▸ Task statement: Your task is to locate every line holding the string "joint" and to copy each of them.

[Entries from a dataset]
════════

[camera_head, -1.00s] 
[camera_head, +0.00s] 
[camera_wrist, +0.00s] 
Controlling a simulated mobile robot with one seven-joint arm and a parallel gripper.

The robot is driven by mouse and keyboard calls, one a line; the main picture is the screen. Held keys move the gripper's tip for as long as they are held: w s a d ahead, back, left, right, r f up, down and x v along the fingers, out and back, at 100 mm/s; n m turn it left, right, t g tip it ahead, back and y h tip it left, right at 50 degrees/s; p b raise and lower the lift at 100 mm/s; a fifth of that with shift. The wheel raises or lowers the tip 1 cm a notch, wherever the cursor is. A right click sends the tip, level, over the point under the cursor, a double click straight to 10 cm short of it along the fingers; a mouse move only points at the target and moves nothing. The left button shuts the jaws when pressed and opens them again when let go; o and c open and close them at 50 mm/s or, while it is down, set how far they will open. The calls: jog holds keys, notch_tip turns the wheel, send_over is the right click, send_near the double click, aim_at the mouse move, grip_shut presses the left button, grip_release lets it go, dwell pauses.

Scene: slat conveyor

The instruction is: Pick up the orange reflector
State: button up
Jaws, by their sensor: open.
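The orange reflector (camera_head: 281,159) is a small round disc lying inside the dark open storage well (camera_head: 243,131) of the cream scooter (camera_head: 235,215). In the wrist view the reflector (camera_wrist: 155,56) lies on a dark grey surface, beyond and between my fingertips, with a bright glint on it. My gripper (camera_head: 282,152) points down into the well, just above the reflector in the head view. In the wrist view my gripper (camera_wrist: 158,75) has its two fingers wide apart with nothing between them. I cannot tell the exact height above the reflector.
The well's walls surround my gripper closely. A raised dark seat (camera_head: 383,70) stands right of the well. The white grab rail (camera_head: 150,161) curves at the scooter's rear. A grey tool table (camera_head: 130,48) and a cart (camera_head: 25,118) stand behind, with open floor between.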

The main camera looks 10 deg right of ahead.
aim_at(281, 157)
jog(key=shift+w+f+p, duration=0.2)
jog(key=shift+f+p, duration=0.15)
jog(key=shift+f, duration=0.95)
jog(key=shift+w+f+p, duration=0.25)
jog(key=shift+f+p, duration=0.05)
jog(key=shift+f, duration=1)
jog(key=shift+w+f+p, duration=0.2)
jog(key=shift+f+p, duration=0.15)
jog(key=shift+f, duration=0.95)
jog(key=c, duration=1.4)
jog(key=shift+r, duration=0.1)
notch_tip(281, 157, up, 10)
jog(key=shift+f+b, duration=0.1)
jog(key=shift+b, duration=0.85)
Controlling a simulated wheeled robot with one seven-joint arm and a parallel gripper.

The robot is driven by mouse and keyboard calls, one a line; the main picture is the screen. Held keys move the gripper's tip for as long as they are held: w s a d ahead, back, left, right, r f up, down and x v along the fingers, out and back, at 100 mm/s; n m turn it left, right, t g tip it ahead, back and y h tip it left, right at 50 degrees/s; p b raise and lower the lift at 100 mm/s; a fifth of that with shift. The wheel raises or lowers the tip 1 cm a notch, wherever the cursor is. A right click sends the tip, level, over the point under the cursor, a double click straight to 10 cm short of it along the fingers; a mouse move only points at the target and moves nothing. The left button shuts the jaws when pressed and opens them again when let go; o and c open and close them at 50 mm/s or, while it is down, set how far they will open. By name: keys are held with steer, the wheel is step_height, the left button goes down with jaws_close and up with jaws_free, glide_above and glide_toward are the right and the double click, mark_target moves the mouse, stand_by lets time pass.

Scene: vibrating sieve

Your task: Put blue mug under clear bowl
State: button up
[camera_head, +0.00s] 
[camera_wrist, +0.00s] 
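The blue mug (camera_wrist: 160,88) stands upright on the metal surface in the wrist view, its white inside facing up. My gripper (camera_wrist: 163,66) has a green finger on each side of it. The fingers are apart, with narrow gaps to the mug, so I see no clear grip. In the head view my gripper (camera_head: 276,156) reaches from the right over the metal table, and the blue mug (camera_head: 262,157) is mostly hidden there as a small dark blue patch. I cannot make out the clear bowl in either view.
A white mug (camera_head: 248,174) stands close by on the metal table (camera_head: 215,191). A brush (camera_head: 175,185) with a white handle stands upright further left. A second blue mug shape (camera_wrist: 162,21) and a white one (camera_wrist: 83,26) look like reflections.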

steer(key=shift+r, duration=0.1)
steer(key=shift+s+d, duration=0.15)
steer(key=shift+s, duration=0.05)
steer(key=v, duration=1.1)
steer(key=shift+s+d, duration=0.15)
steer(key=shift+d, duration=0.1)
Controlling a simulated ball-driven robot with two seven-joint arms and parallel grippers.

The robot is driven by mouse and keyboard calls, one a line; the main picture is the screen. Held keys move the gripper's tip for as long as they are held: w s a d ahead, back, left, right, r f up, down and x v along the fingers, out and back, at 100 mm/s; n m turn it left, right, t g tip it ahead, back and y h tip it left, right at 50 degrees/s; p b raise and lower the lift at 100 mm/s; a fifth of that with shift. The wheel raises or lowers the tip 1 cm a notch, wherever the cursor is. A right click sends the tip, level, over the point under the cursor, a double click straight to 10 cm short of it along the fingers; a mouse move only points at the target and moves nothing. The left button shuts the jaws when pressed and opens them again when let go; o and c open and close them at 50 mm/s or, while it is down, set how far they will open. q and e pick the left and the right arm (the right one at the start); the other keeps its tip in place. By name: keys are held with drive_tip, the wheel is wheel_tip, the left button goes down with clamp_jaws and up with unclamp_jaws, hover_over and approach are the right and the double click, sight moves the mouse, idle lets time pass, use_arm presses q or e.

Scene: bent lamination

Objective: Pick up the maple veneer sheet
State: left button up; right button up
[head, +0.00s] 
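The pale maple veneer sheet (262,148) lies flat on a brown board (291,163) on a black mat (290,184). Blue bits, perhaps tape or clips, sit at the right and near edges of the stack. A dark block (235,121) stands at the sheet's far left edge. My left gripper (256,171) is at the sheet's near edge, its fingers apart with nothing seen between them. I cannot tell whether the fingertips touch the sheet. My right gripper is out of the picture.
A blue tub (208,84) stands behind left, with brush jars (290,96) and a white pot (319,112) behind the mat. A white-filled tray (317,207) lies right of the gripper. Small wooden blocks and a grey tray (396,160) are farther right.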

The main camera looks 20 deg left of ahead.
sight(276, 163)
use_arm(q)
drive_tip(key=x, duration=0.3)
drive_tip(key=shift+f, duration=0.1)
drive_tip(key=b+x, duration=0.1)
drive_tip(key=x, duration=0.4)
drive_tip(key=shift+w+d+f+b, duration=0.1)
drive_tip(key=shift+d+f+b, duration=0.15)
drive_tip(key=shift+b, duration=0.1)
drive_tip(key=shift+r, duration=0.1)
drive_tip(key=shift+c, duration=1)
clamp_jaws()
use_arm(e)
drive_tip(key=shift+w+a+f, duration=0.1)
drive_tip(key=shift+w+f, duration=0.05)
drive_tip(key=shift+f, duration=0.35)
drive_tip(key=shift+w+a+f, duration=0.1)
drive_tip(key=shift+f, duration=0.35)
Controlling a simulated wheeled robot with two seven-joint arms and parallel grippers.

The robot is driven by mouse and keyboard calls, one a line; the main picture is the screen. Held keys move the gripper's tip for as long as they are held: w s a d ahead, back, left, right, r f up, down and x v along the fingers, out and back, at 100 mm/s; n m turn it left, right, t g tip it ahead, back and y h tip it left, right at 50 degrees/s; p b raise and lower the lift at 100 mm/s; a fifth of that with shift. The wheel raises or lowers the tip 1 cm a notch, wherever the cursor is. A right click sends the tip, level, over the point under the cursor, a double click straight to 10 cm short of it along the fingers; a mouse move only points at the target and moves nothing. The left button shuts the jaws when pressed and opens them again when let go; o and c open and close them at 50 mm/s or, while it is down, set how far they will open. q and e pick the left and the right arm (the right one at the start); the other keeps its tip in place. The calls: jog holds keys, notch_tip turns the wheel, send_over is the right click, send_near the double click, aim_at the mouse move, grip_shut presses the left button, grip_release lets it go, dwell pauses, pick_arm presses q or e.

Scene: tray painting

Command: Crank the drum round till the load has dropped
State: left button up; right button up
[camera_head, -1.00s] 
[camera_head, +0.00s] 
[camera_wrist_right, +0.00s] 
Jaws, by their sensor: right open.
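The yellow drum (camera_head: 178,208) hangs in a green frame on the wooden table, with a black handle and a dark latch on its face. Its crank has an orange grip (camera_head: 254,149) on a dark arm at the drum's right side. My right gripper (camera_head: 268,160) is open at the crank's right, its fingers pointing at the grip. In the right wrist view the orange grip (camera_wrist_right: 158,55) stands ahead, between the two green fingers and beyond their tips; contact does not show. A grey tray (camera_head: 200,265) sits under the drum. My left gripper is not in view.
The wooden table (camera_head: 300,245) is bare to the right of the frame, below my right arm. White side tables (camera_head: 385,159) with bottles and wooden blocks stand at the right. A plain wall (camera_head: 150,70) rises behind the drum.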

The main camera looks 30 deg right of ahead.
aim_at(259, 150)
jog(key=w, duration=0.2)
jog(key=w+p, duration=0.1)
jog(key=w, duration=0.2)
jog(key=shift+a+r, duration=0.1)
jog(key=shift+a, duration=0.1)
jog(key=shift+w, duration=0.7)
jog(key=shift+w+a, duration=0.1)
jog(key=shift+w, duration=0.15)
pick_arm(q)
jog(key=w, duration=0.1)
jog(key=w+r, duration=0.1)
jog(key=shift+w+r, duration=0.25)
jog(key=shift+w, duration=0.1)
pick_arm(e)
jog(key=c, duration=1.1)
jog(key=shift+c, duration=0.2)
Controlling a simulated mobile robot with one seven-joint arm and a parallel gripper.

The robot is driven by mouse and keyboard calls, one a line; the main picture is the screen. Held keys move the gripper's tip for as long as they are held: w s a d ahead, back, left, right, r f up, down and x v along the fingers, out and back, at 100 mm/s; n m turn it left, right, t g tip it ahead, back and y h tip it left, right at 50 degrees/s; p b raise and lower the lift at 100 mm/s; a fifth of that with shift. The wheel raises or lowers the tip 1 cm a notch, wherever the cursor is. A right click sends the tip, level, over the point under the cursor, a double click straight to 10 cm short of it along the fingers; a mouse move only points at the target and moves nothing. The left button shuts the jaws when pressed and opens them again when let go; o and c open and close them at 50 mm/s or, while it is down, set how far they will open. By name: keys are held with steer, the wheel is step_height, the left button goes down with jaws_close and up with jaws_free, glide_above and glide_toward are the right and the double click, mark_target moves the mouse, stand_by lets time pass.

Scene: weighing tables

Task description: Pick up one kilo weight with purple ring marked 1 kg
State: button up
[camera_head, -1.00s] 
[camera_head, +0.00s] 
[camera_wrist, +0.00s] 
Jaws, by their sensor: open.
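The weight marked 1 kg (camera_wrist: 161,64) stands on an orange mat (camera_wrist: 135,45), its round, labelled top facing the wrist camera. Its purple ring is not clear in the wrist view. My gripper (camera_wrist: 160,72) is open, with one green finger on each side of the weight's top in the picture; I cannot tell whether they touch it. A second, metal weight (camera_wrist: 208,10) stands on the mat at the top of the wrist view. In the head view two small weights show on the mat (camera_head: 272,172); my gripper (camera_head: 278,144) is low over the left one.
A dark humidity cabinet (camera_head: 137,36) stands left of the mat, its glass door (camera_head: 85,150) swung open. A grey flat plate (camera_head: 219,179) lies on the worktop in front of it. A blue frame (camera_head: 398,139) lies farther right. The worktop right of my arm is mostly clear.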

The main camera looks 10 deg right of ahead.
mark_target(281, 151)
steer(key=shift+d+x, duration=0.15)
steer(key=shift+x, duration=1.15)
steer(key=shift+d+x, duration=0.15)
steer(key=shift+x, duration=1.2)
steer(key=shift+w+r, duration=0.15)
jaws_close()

════════

▸ Task response:
Controlling a simulated mobile robot with one seven-joint arm and a parallel gripper.
Controlling a simulated wheeled robot with one seven-joint arm and a parallel gripper.
Controlling a simulated ball-driven robot with two seven-joint arms and parallel grippers.
Controlling a simulated wheeled robot with two seven-joint arms and parallel grippers.
Controlling a simulated mobile robot with one seven-joint arm and a parallel gripper.

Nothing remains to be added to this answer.